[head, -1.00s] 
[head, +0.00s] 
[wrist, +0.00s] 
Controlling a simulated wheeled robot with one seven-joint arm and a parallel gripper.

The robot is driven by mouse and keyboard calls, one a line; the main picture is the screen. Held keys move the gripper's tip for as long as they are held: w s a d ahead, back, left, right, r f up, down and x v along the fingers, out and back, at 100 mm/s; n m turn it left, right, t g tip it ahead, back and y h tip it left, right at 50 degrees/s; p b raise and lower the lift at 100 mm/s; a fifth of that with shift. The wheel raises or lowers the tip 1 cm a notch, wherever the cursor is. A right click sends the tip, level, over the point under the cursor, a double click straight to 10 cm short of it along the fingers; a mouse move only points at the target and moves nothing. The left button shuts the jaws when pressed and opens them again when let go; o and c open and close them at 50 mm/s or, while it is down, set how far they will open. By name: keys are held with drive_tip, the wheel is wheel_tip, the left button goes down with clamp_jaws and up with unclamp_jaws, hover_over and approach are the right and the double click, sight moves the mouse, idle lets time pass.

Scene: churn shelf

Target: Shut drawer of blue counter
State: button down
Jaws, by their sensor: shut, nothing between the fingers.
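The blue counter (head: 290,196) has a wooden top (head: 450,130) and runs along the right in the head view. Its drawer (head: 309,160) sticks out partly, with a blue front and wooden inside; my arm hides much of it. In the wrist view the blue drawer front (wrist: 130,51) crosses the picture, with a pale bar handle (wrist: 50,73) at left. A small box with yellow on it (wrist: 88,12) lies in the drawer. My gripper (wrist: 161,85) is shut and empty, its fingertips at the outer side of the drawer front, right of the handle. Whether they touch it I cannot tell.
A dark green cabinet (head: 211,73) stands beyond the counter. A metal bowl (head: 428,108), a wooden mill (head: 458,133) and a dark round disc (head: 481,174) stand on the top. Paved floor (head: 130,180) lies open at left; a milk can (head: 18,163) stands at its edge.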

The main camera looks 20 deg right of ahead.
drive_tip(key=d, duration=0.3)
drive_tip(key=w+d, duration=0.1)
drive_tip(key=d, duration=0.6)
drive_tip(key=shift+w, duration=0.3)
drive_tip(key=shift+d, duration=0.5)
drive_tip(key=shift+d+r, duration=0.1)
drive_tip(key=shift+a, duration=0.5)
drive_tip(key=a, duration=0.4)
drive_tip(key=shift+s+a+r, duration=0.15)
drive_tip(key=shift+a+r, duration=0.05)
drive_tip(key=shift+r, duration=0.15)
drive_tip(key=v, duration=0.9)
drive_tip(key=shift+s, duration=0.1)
- - - -
Directive → Write out once more the lines above beginning at the line with "Target: Shut drawer of blue counter"; continue through the final line and stop there.

Result →
Target: Shut drawer of blue counter
State: button down
Jaws, by their sensor: shut, nothing between the fingers.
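The blue counter (head: 290,196) has a wooden top (head: 450,130) and runs along the right in the head view. Its drawer (head: 309,160) sticks out partly, with a blue front and wooden inside; my arm hides much of it. In the wrist view the blue drawer front (wrist: 130,51) crosses the picture, with a pale bar handle (wrist: 50,73) at left. A small box with yellow on it (wrist: 88,12) lies in the drawer. My gripper (wrist: 161,85) is shut and empty, its fingertips at the outer side of the drawer front, right of the handle. Whether they touch it I cannot tell.
A dark green cabinet (head: 211,73) stands beyond the counter. A metal bowl (head: 428,108), a wooden mill (head: 458,133) and a dark round disc (head: 481,174) stand on the top. Paved floor (head: 130,180) lies open at left; a milk can (head: 18,163) stands at its edge.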

The main camera looks 20 deg right of ahead.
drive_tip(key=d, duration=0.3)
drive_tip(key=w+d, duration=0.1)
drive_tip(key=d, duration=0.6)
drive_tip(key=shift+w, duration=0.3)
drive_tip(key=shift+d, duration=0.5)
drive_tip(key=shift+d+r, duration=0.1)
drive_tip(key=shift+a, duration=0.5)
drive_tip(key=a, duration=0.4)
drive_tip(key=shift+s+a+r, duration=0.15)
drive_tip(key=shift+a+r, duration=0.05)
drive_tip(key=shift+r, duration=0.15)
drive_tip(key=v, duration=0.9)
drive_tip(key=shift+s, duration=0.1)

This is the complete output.